In late September, MDM Group acquired 36 percent of shares in Kovdorsky mining and enrichment plant, which supplied Severstal. Severstal didn't suffer in the deal Kovdorsky didn't change its sales policies.
The same month, a battle began for STZ. A LUKoil subsidiary bank, Petrokommerts, and the MAIR group, a major ferrous scrap metals trader, were working on consolidating its shares. The battle had a paradoxical outcome MDM Group acquired it in January 2001 and turned it into the VTZ pipe and metals company.
In October, Severstal acquired 45 percent of shares in the Urals Car Plant and took over almost all its debts. This marked the arrival of the metals sector in the car industry.

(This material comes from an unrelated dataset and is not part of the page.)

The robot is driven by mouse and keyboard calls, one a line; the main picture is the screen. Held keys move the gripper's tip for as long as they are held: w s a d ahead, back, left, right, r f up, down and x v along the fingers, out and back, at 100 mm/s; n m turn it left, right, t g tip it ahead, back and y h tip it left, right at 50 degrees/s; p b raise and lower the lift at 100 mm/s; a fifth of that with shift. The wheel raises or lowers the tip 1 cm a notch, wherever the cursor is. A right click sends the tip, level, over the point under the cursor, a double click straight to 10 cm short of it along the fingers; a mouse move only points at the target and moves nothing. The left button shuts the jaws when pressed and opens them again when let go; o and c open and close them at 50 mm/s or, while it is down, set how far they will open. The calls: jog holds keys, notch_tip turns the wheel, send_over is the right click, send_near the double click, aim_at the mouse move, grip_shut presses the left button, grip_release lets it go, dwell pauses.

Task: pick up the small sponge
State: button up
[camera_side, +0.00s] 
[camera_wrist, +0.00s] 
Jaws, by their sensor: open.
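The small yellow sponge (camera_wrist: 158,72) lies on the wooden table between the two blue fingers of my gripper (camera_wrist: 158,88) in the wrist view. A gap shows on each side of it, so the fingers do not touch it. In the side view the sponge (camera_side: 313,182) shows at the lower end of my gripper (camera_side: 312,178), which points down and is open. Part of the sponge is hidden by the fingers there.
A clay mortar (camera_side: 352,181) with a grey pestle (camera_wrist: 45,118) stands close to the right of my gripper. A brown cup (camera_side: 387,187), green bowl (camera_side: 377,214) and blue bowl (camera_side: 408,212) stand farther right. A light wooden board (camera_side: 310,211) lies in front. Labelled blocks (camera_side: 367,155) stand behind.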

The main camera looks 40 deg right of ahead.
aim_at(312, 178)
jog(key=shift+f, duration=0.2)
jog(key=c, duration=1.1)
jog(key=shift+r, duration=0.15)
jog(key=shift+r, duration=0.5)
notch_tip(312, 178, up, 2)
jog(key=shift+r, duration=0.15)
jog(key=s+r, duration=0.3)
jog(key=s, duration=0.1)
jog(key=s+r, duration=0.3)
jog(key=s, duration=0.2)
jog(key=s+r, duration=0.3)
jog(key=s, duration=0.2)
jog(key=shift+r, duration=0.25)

On Dec. 9, President Vladimir Putin flew to Magnitogorsk for the Presidential Judo Tournament, organized by the Magnitogorsk steelworks. "Concerned steelworkers" took the occasion to tell Putin that "Makhmudov and the Chernoi brothers are shutting down steelworks." Putin diplomatically replied that competition is the engine of progress, but that it must keep within the law. This amounted to Putin extending his protection to Magnitogorsk and criminal proceedings against Rashnikov and his team were stopped. Putin's judo kimono was hung in the steelworks' museum like a holy relic.
At the end of December, information appeared about the creation of a group called Russian Steel. The media reports said that Makhmudov had decided to carry on the work of Soskovets and the TWG group by uniting all available metals companies in the country into a single holding on the lines of Russian Aluminum. The shadow of the "Chinese approach" had again fallen over the sector.
Vladimir Lisin later said that Russian Steel was indeed discussed by steelworks owners, but it never got beyond the consultation stage. A Russian Steel initiative group met once more, but not in 2000.